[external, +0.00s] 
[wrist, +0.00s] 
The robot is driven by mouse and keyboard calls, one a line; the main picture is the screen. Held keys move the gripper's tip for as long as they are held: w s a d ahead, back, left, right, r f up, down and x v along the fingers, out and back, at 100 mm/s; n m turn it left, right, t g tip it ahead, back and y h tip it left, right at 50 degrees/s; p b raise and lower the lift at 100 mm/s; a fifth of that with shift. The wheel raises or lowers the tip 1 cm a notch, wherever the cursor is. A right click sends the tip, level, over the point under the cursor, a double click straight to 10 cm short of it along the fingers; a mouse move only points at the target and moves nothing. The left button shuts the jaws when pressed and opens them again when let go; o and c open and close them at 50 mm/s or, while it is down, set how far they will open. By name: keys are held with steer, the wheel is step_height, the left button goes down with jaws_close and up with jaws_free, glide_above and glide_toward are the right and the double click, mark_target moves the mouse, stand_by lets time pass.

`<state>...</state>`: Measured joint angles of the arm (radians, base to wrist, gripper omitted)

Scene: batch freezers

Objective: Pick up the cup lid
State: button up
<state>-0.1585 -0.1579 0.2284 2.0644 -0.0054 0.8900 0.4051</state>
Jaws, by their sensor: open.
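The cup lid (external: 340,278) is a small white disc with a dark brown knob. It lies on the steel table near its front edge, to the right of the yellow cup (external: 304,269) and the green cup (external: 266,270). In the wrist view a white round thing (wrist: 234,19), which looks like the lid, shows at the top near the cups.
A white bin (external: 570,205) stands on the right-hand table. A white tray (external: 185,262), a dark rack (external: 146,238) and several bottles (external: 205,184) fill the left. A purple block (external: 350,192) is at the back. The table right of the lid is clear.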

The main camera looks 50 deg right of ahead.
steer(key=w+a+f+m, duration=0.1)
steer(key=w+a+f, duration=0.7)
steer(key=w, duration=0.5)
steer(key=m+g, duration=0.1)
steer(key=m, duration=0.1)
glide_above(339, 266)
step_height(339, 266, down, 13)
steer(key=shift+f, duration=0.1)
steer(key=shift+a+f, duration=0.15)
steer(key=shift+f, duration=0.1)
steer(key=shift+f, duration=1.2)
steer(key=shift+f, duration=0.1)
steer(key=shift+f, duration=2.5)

__________

* _TASK DIRECTIONS_
Repeat precisely the lines of the data starting at the one containing "Jaws, by their sensor: open.", last line included.

* _RESPONSE TO THE EXERCISE_
Jaws, by their sensor: open.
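The cup lid (external: 340,278) is a small white disc with a dark brown knob. It lies on the steel table near its front edge, to the right of the yellow cup (external: 304,269) and the green cup (external: 266,270). In the wrist view a white round thing (wrist: 234,19), which looks like the lid, shows at the top near the cups.
A white bin (external: 570,205) stands on the right-hand table. A white tray (external: 185,262), a dark rack (external: 146,238) and several bottles (external: 205,184) fill the left. A purple block (external: 350,192) is at the back. The table right of the lid is clear.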

The main camera looks 50 deg right of ahead.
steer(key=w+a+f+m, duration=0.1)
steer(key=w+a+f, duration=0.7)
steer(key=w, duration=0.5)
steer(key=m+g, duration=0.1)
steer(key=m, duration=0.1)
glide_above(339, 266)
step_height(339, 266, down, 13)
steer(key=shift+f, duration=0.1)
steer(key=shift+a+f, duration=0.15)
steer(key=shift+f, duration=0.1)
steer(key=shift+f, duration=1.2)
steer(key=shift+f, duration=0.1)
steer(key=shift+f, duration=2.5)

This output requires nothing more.